À mesure que les chiffres s'empilent telles des briques de Tetris, les inquiétudes sont légitimes quant à l'effet en cascade de la majoration des prestations sociales. Essentiellement, l'impact se fera sentir à quatre niveaux, à savoir, les finances publiques, la CSG et sa soutenabilité dans le temps, les salaires et l'inflation.

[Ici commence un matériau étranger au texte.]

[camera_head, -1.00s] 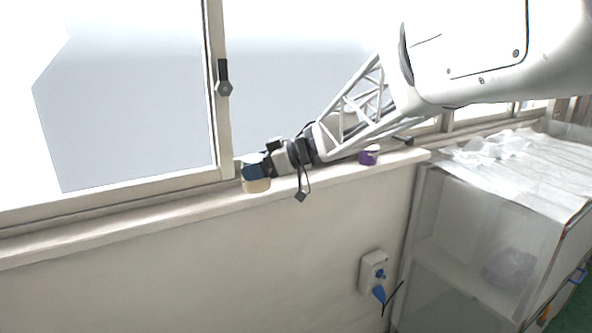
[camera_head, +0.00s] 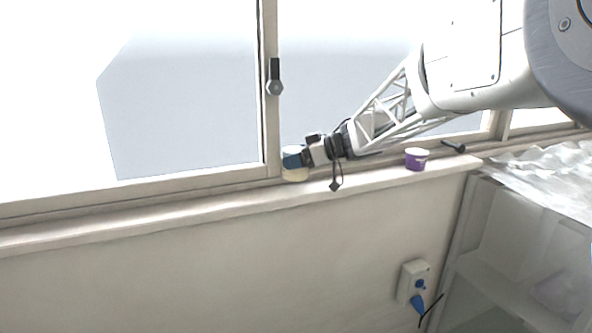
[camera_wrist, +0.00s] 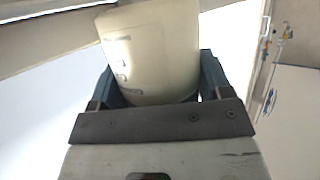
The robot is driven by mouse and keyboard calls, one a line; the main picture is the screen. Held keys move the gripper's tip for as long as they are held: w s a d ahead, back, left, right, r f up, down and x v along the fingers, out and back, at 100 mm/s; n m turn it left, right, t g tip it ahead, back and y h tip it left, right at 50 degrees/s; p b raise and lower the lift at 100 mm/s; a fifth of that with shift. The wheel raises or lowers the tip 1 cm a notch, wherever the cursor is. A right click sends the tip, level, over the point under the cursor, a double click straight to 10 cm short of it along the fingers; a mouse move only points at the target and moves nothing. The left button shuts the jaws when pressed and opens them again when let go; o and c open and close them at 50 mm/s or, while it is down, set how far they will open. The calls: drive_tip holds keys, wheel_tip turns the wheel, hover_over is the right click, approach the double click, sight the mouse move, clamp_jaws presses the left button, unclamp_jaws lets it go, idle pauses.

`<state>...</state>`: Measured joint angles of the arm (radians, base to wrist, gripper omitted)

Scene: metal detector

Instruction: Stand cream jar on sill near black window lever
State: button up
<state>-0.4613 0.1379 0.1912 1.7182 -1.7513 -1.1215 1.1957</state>
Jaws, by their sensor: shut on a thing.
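The cream jar (camera_head: 296,175) is at the window sill (camera_head: 222,205), just below the black window lever (camera_head: 275,77) on the frame post. My gripper (camera_head: 293,160) is shut on the jar, reaching it from the right. The fingers hide part of the jar.
A purple and white tub (camera_head: 416,160) stands on the sill to the right, under my arm. A dark handle-like object (camera_head: 453,146) lies beyond it. A shelf unit (camera_head: 510,240) covered with plastic stands at the right. The sill left of the jar is clear.

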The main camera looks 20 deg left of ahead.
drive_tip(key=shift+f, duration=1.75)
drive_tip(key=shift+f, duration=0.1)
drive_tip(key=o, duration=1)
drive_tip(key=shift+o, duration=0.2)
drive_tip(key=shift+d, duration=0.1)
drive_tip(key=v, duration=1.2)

D'aucuns diront que l'État a ouvert une boîte de Pandore en voulant s'attirer les faveurs des 265 245 électeurs potentiels (environ 26 % des votants) concernés par la BRP et qu'après les législatives, ce sera un véritable casse-tête d'administrer les finances publiques. Dans tous les cas, l'équation est simple : le pays est condamné à accroître son niveau de croissance pour pouvoir soutenir le coût pharaonique du budget de la sécurité sociale. Il faudra peut-être faire mieux que la croissance de 6,5 % attendue par le ministre des Finances, Renganaden Padayachy, pour 2024. De même, il faudra espérer que la stratégie de dynamiser l'économie par la consommation donnera des résultats concluants. En stimulant la demande, l'État sera, pourquoi pas, en mesure de gonfler suffisamment les recettes perçues sur la taxe à la valeur ajoutée et l'impôt sur les sociétés pour financer les Rs 51,1 milliards que requiert le paiement des prestations sociales.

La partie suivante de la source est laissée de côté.